As he seeks re-election to a second term, Louisiana Gov. John Bel Edwards will have a delicate dance to do on taxes, one of the chief points of criticism from his Republican challengers, The Daily Advertiser reports.
When he was a candidate in 2015, the Democrat Edwards said he didn’t expect to directly raise taxes to solve the state’s financial problems. Instead, working with a majority-Republican Legislature, he did just that.
As GOP critics seize on taxes as one of Edwards’ weak points, the incumbent governor is hoping to make the case that those tax hikes steadied Louisiana’s finances, ended a near-decade-long cycle of budget gaps, and established a stronger system of budgeting.
“The days of crippling deficits are behind us.
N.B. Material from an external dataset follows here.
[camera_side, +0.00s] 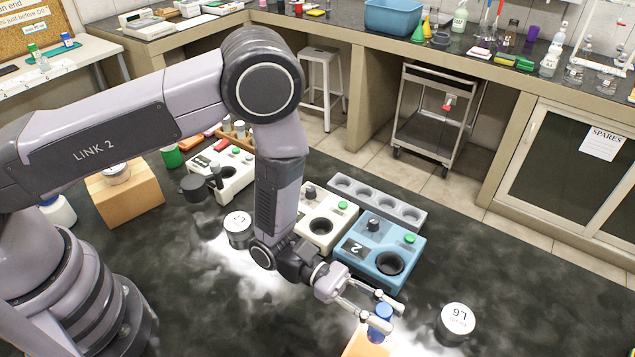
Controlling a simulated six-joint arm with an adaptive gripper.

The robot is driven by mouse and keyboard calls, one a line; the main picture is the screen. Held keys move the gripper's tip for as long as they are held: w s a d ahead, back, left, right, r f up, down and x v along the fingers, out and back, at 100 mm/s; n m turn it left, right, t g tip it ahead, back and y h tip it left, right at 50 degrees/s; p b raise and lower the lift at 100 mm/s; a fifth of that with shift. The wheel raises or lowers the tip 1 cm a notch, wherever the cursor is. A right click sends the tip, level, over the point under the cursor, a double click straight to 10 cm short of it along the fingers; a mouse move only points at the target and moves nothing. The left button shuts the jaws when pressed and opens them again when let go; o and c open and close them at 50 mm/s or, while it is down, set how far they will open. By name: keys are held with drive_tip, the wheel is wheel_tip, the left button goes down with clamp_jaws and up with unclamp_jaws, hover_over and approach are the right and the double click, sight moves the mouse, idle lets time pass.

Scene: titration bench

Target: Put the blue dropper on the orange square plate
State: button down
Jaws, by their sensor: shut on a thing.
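The blue dropper (380,322) is near the bottom of the side view, between the fingers of my gripper (388,314). My gripper is shut on it, and the fingers hide part of it. The orange square plate (362,346) shows at the bottom edge, just below and left of the dropper, and is partly cut off by the frame. The dropper overlaps the plate's edge in the picture; I cannot tell whether it touches the plate or hangs above it.
A blue device marked 2 (388,243) stands just behind my gripper. A white device (330,212) and a grey holed rack (420,216) are beyond. A white-lidded jar marked L6 (457,322) stands to the right. Another lidded jar (239,232) stands left.

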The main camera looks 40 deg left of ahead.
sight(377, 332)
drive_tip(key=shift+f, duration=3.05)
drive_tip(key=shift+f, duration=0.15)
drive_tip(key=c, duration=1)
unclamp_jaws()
We are budgeting smarter, more honestly and finally have the stability we need, the predictability that the state has needed for a long time.” Edwards said in a recent speech.
Whether voters believe Edwards’ financial narrative will be a key factor in determining if they back him in the Oct. 12 election, when he faces opposition from two Republican contenders, U.S. Rep. Ralph Abraham and businessman Eddie Rispone, a longtime GOP donor.
Both Republican challengers suggest Edwards too easily turned to taxes to solve the state’s financial problems.
“He’s a tax and spend liberal,” Rispone said. Abraham slammed Edwards as enacting “the largest tax increase in state history.”